3. In pointing out the role of the domestic supply side factors in India’s current growth slowdown, staff are reflecting the concerns of our authorities, who have recognized several constraints that acted as a drag on economic activity recently and had initiated measures to address them. The thrust of the Mid-Year Economic Review presented by the Government to the Parliament in December 2012 was on the domestic constraints that led to a decline in investment activity and slowdown in growth. Some of the major constraints identified are: bottlenecks in project implementation; shortage of coal and underutilization of thermal based power generation; delay in regulatory and environmental clearances; infrastructural bottlenecks; high fiscal deficit; and high inflation. High inflation also mean high interest rates, which have further impacted investment activity.
4. Having recognized these constraints, our authorities have taken measures to address them by following a two-pronged approach. First, measures were initiated to remove short-term constraints, which have already improved business confidence. Second, structural reforms have been pursued to boost the medium-term growth potential of the economy.
Fiscal Policy
5. With tax revenues affected by the slowdown in growth, and expenditures overshooting mainly on account of petroleum subsidies, containing the fiscal deficit in 2012-13 to the budgeted level (5.1 per cent) was proving to be a challenge. Recognizing the need to contain the fiscal deficit, the authorities constituted a high-powered committee in August 2012, based on the recommendations of which a fiscal roadmap was announced in October 2012. Accordingly, our authorities have indicated that the gross fiscal deficit would be contained at 5.3 per cent in 2012-13 and further brought down to 3.0 per cent by 2016-17. In keeping with this, a number of different measures have been introduced. The domestic prices of administered petroleum products have been increased to contain fuel subsidies. The authorities have also raised railway passenger fares to strengthen the Indian Railways. Earlier, the authorities had announced disinvestment in some public sector enterprises. The authorities are thus committed to containing the fiscal deficit at 5.3 per cent for fiscal year 2012-13.

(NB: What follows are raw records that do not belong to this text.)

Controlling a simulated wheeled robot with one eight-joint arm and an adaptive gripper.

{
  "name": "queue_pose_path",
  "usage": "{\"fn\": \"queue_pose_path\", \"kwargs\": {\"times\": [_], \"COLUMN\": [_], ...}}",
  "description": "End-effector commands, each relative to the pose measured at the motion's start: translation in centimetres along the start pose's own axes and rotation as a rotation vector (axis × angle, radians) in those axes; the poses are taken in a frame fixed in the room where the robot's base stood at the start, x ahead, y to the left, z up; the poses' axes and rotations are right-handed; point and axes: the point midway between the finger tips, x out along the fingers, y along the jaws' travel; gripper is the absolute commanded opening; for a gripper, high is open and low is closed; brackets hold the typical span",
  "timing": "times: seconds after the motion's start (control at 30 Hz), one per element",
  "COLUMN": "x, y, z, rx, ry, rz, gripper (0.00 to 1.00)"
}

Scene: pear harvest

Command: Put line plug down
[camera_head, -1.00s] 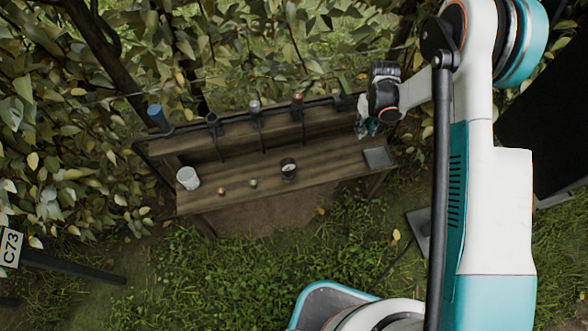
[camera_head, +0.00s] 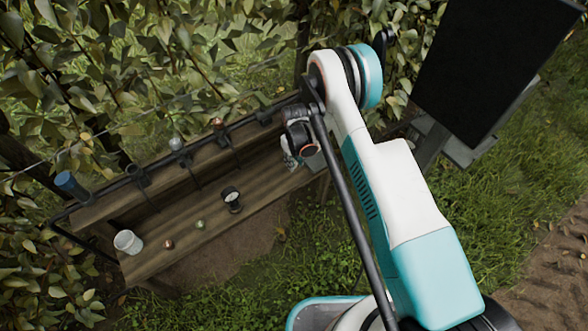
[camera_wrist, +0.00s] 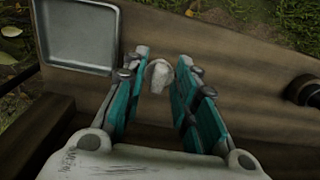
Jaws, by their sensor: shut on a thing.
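My gripper (camera_wrist: 165,72) is over the right end of the wooden bench (camera_wrist: 225,50). Its teal fingers are closed on a small whitish piece, which I take for the line plug (camera_wrist: 159,77). The plug sits between the fingertips; whether it touches the wood below cannot be told. A square grey tray (camera_wrist: 78,35) lies just left of the fingers in the wrist view. In the head view my gripper (camera_head: 290,161) shows small beside my arm, and the plug cannot be made out there.
A blue cylinder (camera_head: 67,183) is at the rear rail's left end. A dark panel (camera_head: 492,65) stands at upper right.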

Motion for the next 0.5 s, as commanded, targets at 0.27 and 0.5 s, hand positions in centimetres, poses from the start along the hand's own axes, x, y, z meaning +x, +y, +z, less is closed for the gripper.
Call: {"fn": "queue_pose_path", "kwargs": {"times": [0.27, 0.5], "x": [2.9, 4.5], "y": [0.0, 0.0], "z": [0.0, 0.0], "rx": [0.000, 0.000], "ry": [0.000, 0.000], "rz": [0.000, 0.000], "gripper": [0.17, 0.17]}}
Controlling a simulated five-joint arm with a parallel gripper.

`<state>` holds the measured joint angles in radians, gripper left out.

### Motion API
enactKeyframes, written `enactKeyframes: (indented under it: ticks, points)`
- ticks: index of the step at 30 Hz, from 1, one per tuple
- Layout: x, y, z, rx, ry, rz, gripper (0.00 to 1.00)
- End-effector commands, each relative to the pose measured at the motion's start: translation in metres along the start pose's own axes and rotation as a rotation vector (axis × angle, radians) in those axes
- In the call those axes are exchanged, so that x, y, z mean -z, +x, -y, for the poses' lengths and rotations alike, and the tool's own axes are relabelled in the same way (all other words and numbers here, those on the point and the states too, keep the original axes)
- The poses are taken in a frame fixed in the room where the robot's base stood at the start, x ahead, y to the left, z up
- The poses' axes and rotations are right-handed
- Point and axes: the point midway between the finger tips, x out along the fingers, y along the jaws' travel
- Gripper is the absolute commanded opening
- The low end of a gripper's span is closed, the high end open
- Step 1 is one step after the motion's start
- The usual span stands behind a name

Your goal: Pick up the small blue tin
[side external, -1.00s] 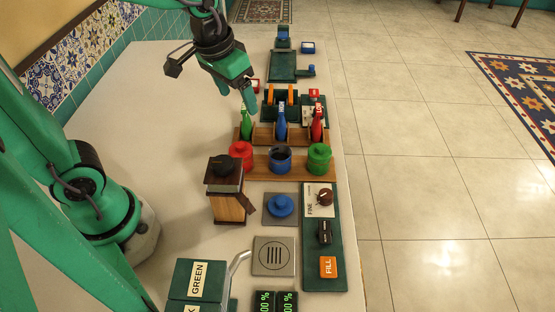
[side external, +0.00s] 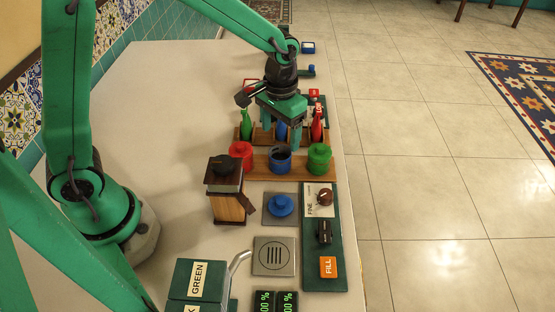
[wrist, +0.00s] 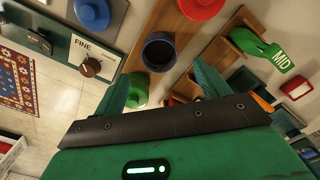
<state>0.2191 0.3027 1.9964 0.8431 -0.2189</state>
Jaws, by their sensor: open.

6. The authorities have also announced a plan to gradually roll out direct cash transfers using Unique Identification Numbers (UID) beginning 2013 in select districts in lieu of existing channels, which are largely in kind and subject to leakages. The authorities expect that by 2016-17, cash transfers will be largely in place for the disbursement of key subsidies. This is an innovative step and is expected to prove very effective in avoiding leakages and delays and lead to better targeting of government programs.
7. It needs to be recognized that even as the fiscal deficit is a concern, India’s public debt is on a downward trajectory with the Central Government’s gross debt expected to fall to 45.5 per cent of GDP during 2012-13.
Inflation
8. To contain inflation and anchor inflation expectations, the Reserve Bank of India (RBI) has pursued an appropriate monetary policy; it raised the policy interest rate during March 2010 – October 2011. The anti-inflationary monetary policy stance has had some dampening effect on domestic demand, but that was to be expected. As the growth slowed down, the RBI reduced the policy rate in April 2012, but has held its policy rate since then as inflation remained above its comfort level.
Structural Reforms
9. FDI has been permitted in some new sectors, including the multi-brand retail sector, while norms have been relaxed in certain existing sectors. To avoid delay in implementation of large projects, a number of measures have been taken, including the setting up of a new Cabinet Committee on Investment (CCI) under the chairmanship of the Prime Minister. The Committee has been mandated to fast track large infrastructure projects. Debt funds have been set up to intermediate long-term resources for infrastructure projects. India has the second largest number of PPP projects in infrastructure in the world, the thrust on which is to be continued in the Twelfth Five Year Plan (2012-17). The authorities have recently accepted all the major recommendations of an Expert Committee on General Anti-Avoidance Rules (GAAR) for bringing about a greater clarity in the matter of taxation. The implementation of GAAR has been deferred till 2016. Efforts are also afoot to implement the Goods and Services Tax (GST) and Direct Tax Code (DTC) as early as possible. These and several other significant measures will help revert the economy on a high growth trajectory.
Global Factors
10. Having recognized the role of domestic constraints, it also needs to be underlined that the uncertain external environment played no less a role. The continued uncertainty in the global financial markets over the euro area sovereign debt concerns and the sluggish US recovery have led to anemic global growth and volatility in capital flows. The Indian economy is now highly integrated with the global economy - in fact, more integrated than some of the major advanced economies are. Therefore, the uncertain global macroeconomic situation directly impacts the Indian economy through various channels. In fact, staff’s own estimates suggest that for every percentage point of lower global growth, India’s growth is shaved off by 0.5 percentage point. As global growth has slowed down significantly, it has obviously impacted India’s growth. At the same time, quantitative easing policies pursued by the major central banks have contributed to continued upward pressure on international commodity prices, which add to domestic inflationary pressures.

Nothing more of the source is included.